Thirty-seven PACICC member insurers reported a drop in direct premiums written over the past 18 months, wrote Kelly. A third group, of 41 PACICC member insurers, reported growth in direct written premiums of between 10% and 20% during the same time, Kelly wrote in the Solvency Matters article.

In its latest Solvency Matters, PACICC reported Canadian P&C industry results, from the first six months of 2021 and 2020, quoting from MSA research. The combined ratio was 82.7% in 2021, down from 103.6% during the first six months of 2020.

“Buried within these consistently strong results, there were still 20 individual insurers that reported losses. These are among the insurers that PACICC will continue to monitor closely in the quarters and years to come,” Kelly wrote.

Net premiums earned, for the industry, rose from $27.6 billion in the first six months of 2020 to $30.2 billion during the same period this year, PACICC noted, quoting from MSA Research.  Industry-wide claims dropped from $19.9 billion in the first half of 2020 to $15.5 billion between Jan. 1 and June 30, 2021.

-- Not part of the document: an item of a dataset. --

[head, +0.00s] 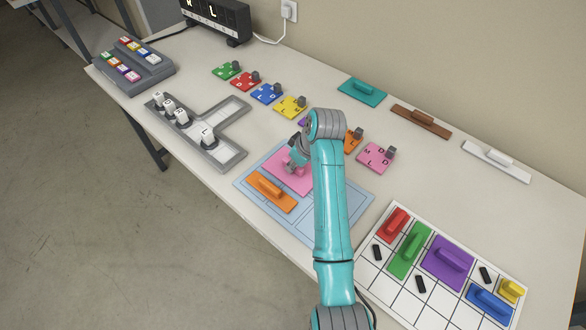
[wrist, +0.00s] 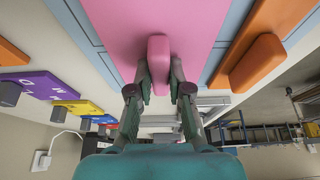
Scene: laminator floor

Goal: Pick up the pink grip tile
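The pink grip tile (head: 277,171) is a flat pink plate with a raised pink bar. It is over the light blue sectioned mat (head: 341,205), behind the orange grip tile (head: 270,191). I cannot tell whether it rests on the mat or is slightly raised. My gripper (head: 294,164) is at the tile, and my arm hides its right part. In the wrist view my gripper (wrist: 160,72) has one finger on each side of the pink bar (wrist: 158,55), close against it, and appears shut on it.
A white grid board (head: 399,281) with coloured grip tiles stands front right. A row of lettered tiles, including a pink one (head: 375,157), lies behind the mat. A grey T-shaped tray (head: 219,155) is at left. Teal (head: 362,93), brown (head: 420,122) and white (head: 497,163) handled pieces lie along the wall.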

For the first six months of this year, the loss ratio for homeowners’ insurance was 48.3%, which is the lowest national homeowners’ insurance loss ratio reported in any quarter available in PACICC’s database, Kelly wrote.

The loss ratio for commercial property was 43.8% in the first half of 2021, down from 77.9% in 2020 while the loss ratio for commercial liability was 58.0%, down from 86.5% one year earlier, Kelly wrote.

Toronto-based PACICC is set up to protect eligible policyholders from undue financial loss in the event that a member insurer becomes insolvent. Not all Canadian P&C insurers are PACICC members but P&C insurers licensed in a province or territory of Canada are required to be members of a guarantee fund.